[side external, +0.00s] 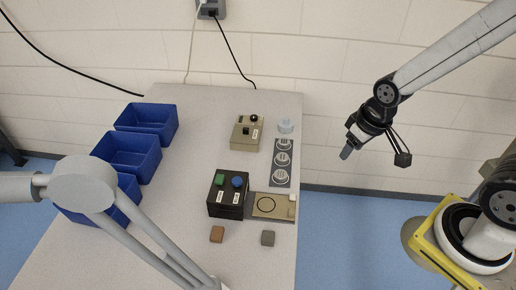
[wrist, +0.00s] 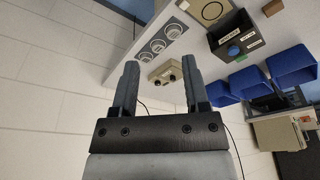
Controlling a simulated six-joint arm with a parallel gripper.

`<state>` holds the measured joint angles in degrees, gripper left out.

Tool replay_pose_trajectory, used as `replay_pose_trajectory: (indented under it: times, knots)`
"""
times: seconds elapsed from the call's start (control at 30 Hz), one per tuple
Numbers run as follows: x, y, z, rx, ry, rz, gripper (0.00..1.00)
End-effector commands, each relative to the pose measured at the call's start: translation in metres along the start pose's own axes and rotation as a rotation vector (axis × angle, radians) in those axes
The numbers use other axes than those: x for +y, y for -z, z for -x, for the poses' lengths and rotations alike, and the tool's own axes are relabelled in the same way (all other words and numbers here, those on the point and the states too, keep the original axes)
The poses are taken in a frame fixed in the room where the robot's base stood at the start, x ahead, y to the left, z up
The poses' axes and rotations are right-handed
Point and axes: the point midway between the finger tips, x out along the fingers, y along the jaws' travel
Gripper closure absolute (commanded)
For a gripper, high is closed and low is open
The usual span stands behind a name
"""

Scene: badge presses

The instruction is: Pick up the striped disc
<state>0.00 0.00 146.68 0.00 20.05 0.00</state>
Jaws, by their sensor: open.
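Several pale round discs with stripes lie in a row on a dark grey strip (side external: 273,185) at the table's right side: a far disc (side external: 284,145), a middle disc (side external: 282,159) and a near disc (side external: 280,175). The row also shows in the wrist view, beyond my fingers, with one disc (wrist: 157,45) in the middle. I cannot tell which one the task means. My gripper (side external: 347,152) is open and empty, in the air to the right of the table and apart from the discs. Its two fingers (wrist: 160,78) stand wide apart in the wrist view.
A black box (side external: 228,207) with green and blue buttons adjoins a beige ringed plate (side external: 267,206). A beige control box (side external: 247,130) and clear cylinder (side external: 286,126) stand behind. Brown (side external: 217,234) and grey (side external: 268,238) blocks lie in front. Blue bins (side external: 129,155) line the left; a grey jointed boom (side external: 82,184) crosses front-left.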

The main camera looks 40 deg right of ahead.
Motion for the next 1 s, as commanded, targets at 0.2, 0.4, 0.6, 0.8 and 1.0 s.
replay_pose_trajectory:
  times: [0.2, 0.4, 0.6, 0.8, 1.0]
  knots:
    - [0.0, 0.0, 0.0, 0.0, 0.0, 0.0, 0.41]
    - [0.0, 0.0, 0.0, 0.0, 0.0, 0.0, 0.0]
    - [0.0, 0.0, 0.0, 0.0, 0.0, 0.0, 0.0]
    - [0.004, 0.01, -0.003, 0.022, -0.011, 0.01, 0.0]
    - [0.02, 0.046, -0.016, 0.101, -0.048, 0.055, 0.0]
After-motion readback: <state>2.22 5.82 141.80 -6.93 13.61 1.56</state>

# # # # # # #

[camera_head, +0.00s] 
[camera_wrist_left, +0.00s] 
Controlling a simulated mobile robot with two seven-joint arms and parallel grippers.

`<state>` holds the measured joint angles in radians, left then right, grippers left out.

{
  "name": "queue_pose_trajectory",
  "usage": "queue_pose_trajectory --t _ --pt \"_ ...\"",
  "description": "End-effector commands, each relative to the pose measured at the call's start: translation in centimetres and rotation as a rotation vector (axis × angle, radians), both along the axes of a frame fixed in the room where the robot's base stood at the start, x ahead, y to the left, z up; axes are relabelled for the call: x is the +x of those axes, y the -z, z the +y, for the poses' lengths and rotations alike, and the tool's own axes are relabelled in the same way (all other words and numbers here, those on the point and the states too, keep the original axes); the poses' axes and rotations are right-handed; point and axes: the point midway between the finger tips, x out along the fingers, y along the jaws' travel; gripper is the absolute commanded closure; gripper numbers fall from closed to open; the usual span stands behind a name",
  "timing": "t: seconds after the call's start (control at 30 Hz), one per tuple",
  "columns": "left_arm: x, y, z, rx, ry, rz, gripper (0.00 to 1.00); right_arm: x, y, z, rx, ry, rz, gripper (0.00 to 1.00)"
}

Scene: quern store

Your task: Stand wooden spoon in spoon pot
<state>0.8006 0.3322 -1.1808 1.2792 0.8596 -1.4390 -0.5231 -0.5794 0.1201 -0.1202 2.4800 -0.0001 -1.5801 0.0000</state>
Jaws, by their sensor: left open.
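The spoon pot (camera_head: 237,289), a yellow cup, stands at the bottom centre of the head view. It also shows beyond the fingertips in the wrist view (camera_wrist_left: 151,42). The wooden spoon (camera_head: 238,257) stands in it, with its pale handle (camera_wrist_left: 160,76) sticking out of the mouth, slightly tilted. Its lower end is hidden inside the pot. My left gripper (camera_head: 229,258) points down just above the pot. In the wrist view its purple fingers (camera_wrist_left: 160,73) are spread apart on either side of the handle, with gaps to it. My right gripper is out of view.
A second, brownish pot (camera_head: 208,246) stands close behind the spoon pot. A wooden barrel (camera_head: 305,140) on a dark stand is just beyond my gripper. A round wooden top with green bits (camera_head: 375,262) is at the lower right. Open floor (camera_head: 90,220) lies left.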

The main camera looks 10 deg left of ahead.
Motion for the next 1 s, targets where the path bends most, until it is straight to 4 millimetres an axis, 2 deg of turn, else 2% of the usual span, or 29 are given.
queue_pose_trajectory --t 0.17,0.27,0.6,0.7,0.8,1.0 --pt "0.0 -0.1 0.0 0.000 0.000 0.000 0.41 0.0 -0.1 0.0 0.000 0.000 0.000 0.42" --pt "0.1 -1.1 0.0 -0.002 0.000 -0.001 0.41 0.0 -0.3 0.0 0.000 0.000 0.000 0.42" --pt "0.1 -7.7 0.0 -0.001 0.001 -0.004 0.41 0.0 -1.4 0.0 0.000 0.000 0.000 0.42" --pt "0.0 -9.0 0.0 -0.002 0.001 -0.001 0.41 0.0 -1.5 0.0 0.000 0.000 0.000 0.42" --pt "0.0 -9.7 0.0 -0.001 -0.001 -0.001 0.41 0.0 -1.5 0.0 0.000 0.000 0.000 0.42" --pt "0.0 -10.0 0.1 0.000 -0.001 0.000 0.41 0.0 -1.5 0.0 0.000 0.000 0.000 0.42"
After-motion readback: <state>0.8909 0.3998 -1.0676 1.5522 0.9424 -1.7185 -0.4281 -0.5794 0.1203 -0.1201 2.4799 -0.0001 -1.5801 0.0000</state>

# # # # # # #

WORK TO DO: Copy each line of the listing in which the word "Controlling" can be found.

FULL OUTPUT:
Controlling a simulated six-joint arm with a parallel gripper.
Controlling a simulated mobile robot with two seven-joint arms and parallel grippers.

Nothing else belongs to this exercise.